**Material**:
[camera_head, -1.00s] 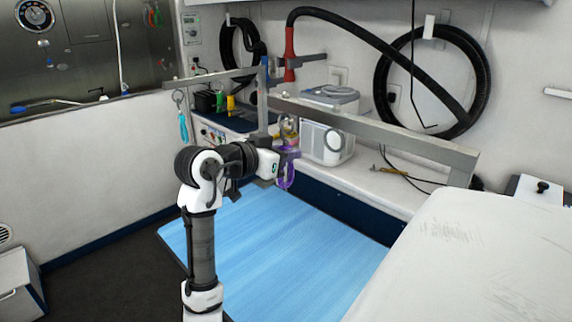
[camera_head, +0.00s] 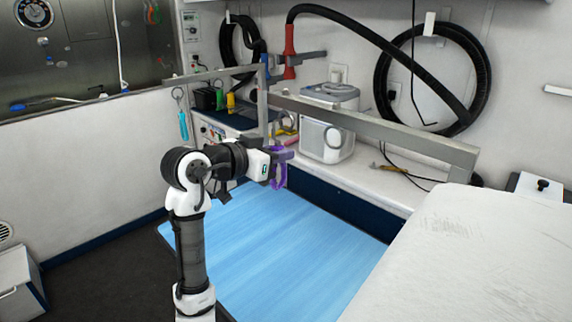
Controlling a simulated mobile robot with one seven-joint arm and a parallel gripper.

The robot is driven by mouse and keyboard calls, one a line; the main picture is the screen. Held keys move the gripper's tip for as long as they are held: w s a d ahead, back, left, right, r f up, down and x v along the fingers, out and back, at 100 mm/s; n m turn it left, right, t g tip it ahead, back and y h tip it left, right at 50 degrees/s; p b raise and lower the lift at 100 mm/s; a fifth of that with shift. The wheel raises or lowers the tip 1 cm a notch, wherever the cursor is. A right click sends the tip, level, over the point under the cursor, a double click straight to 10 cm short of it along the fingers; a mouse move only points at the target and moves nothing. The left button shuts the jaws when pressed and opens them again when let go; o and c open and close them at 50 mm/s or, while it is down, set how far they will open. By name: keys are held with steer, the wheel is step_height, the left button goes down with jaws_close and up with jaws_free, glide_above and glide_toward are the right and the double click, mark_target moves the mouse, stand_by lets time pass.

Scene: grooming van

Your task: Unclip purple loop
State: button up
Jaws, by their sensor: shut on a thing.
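The purple loop (camera_head: 277,170) hangs at my gripper (camera_head: 283,154), below the grey metal rail (camera_head: 370,125) and over the blue table top (camera_head: 275,235). My gripper is shut on the loop, near its top. The loop appears apart from the rail, though its clip is too small to make out. A light blue loop (camera_head: 183,125) hangs from a ring at the left end of the rail.
A white bin-like box (camera_head: 327,140) stands on the white ledge behind the rail. A white padded surface (camera_head: 470,260) fills the lower right. Black hoses hang on the back wall. The space above the blue table top is largely clear.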

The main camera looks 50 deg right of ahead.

**The request**:
Reproduce the material in its entirety and word for word, without the pictures.

**Answer for the task**:
[camera_head, -1.00s] 
[camera_head, +0.00s] 
Controlling a simulated mobile robot with one seven-joint arm and a parallel gripper.

The robot is driven by mouse and keyboard calls, one a line; the main picture is the screen. Held keys move the gripper's tip for as long as they are held: w s a d ahead, back, left, right, r f up, down and x v along the fingers, out and back, at 100 mm/s; n m turn it left, right, t g tip it ahead, back and y h tip it left, right at 50 degrees/s; p b raise and lower the lift at 100 mm/s; a fifth of that with shift. The wheel raises or lowers the tip 1 cm a notch, wherever the cursor is. A right click sends the tip, level, over the point under the cursor, a double click straight to 10 cm short of it along the fingers; a mouse move only points at the target and moves nothing. The left button shuts the jaws when pressed and opens them again when let go; o and c open and close them at 50 mm/s or, while it is down, set how far they will open. By name: keys are held with steer, the wheel is step_height, the left button goes down with jaws_close and up with jaws_free, glide_above and glide_toward are the right and the double click, mark_target moves the mouse, stand_by lets time pass.

Scene: grooming van

Your task: Unclip purple loop
State: button up
Jaws, by their sensor: shut on a thing.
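The purple loop (camera_head: 277,170) hangs at my gripper (camera_head: 283,154), below the grey metal rail (camera_head: 370,125) and over the blue table top (camera_head: 275,235). My gripper is shut on the loop, near its top. The loop appears apart from the rail, though its clip is too small to make out. A light blue loop (camera_head: 183,125) hangs from a ring at the left end of the rail.
A white bin-like box (camera_head: 327,140) stands on the white ledge behind the rail. A white padded surface (camera_head: 470,260) fills the lower right. Black hoses hang on the back wall. The space above the blue table top is largely clear.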

The main camera looks 50 deg right of ahead.

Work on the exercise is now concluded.